En réalité, le conflit fait rage entre
d'un côté Laurent Fabius, l'intransigeant, qui renvoie le centre à
droite et de l'autre Dominique Strauss-Kahn, l'accommodant, qui appelle
ce même centre à rompre davantage avec sa famille d'origine pour
rejoindre la gauche moderne. Ces deux-là poursuivent une querelle
radicale. L'ancien Premier ministre de François Mitterrand en tient et
n'en démord pas pour une ligne classique qui ne souffrirait aucune
entorse ; la ligne de gauche, claire, radicale, sociale qui se traduit
par des alliances à gauche toute forcément. Les centristes ne peuvent
être dans cette perspective que des supplétifs, des harkis forcés de se
rallier par morceau, sans même qu'on ait à les payer ou contraints de
rester dans leur camp, la droite. Les démocrates-chrétiens n'étant « ni
à gauche ni à gauche », comme le disait Mitterrand, il ne faudrait pas
compter un instant sur eux mais les dépecer, à partir d'une position de
force, celle de l'union de la gauche telle qu'en elle-même l'histoire
l'a forgée. Mais il ne faut surtout pas leur laisser d'espace ni
d'espoir, ce que ferait Dominique Strauss-Kahn tant par sa démarche
sociale-démocrate que par ses ouvertures à un centriste évolué, ce qui
serait une contradiction dans les termes. Le Bayrou serait une espèce
de diplodocus figé dans les glaces de l'éternité et ceux qui
s'aventureraient à le décongeler s'exposeraient à perdre plus que leur
âme, les élections.
Car ces inconséquents jetteraient en
effet le trouble dans le camp du progrès déjà passablement désorienté
par les échecs de la gauche au pouvoir et la crainte de nouvelles
compromissions à venir. Inutile de vous dire que du côté de
Strauss-Kahn on pense au contraire qu'il n'est de salut que dans
l'ouverture et la modernité, dans l'imagination qu'il faut investir à
repenser le rapport au marché, à la répartition et à la production des
richesses, ainsi qu'à la justice sociale. En se redéfinissant, en se
refondant comme l'ont fait ses homologues européens, les socialistes
français doivent évidemment revoir leurs alliances. Car les comptes
sont vite faits : les gauches toutes confondues n'arrivent pas à plus
de 38 %, tout mouillé ! Il faut donc en passer par le centre et sans
cette révolution c'est le centre qui passera par la gauche et plumera
demain la volaille socialiste. Déjà les électeurs et les sympathisants
sans attendre font mouvement vers Bayrou au nom de ce même vote utile
qui avait fait les beaux jours de Ségolène Royal dans la course à
l'investiture du PS.
Comment éviter demain non seulement
d'assurer le succès du candidat du centre contraint et forcé au nom du
front unique contre l'ennemi Sarkozy ? Et comment, si cela arrivait, et
les sondages montrent que cette éventualité peut désormais se produire,
comment donc ne pas aller gouverner avec lui ? En cas de refus, une
forte partie des électeurs ne comprendrait pas ce sectarisme et le
sanctionnerait. Mais si les dirigeants socialistes participaient à ce
gouvernement d'union nationale, une forte fraction du PS s'y opposerait
ainsi que les communistes et les Verts et l'extrême gauche évidemment.

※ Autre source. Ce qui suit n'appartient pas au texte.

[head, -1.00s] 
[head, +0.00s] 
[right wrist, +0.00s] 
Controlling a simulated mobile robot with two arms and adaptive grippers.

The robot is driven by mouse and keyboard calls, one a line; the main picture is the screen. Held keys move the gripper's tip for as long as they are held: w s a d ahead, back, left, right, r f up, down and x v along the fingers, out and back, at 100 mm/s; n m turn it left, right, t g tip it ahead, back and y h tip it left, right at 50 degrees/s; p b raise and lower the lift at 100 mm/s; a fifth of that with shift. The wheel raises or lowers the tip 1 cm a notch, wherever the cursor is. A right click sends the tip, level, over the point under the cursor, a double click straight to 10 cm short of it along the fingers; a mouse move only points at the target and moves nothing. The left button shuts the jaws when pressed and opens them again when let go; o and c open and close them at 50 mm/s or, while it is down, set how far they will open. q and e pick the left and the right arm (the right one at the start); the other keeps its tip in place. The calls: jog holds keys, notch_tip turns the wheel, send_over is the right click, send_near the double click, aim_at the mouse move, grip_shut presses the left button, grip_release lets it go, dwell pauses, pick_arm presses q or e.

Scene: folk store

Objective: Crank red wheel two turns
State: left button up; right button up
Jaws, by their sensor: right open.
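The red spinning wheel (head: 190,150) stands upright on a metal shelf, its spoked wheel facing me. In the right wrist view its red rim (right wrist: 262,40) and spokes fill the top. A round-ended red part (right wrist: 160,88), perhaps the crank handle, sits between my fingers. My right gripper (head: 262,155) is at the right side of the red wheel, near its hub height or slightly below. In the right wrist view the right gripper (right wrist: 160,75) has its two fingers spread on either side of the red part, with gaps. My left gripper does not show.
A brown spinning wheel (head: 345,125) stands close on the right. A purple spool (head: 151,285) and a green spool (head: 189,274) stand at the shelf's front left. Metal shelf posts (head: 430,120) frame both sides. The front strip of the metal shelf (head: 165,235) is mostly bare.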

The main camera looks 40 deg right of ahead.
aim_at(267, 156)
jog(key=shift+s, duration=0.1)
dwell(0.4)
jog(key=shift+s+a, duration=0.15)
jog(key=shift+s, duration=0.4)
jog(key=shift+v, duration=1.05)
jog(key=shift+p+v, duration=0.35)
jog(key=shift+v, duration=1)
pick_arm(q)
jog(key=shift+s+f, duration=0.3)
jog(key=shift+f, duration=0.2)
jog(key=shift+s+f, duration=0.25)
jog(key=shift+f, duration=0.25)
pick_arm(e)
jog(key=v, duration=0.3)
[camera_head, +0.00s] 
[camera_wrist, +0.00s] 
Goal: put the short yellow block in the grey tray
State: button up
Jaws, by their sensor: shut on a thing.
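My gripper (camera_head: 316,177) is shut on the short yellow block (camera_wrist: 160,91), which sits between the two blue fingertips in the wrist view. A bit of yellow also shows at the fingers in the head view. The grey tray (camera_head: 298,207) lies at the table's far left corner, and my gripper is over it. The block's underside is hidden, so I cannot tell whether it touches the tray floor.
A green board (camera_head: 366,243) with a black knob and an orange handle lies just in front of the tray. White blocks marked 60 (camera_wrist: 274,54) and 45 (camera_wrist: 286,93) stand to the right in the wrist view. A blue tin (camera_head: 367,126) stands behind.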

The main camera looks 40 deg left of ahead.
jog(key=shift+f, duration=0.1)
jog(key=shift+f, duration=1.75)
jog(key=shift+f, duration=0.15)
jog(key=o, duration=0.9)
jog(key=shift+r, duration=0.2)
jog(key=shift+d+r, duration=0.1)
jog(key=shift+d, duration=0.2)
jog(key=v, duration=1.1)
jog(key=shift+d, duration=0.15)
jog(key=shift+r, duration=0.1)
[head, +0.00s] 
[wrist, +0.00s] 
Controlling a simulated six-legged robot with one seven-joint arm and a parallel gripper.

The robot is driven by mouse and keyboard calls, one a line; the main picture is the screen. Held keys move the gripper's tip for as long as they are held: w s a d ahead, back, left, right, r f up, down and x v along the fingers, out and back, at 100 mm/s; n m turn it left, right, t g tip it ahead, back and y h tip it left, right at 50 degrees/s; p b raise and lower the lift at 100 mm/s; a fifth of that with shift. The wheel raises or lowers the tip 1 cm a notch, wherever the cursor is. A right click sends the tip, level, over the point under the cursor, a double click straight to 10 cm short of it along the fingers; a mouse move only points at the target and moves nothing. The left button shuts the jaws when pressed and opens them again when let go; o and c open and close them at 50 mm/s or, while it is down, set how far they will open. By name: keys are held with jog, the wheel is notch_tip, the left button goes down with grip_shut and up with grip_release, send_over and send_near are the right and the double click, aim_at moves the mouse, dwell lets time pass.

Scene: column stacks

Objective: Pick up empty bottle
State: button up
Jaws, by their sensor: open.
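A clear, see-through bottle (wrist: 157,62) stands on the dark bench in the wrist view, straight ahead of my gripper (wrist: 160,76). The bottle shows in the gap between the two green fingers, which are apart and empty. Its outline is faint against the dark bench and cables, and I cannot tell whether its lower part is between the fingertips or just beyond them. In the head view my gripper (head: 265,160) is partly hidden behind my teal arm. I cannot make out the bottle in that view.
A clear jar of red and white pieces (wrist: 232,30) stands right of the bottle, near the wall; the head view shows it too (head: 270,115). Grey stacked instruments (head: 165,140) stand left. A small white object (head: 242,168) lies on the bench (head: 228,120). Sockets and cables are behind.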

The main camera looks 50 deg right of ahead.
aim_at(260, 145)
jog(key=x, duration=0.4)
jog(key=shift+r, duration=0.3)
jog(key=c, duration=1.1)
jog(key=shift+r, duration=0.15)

Mais pour les partisans de Strauss-Kahn c'est justement parce que la
gauche refuse de se rénover qu'elle se retrouve aujourd'hui devant ce
risque mortel. Et ces sociaux-démocrates modernistes comme les
archaïques, mais pour des raisons différentes, mettent en cause
Ségolène Royal, incapable selon eux de choisir une direction et de
l'imposer.
La candidate socialiste est pour les
uns comme pour les autres transparente, inconsistante, inexistante. On
comprend que devant ces critiques, face à ces désaccords qui
s'expriment de plus en plus ouvertement, Ségolène Royal ait laissé
échapper son mécontentement rageur contre ces éléphants qui la
piétinent, contre ces dirigeants socialistes qui ont été « incapables
de faire bloc autour d'elle ». Et l'on songe à ce que Fabius avait
laissé échapper un jour : « la confiance entre nous n'existe plus ».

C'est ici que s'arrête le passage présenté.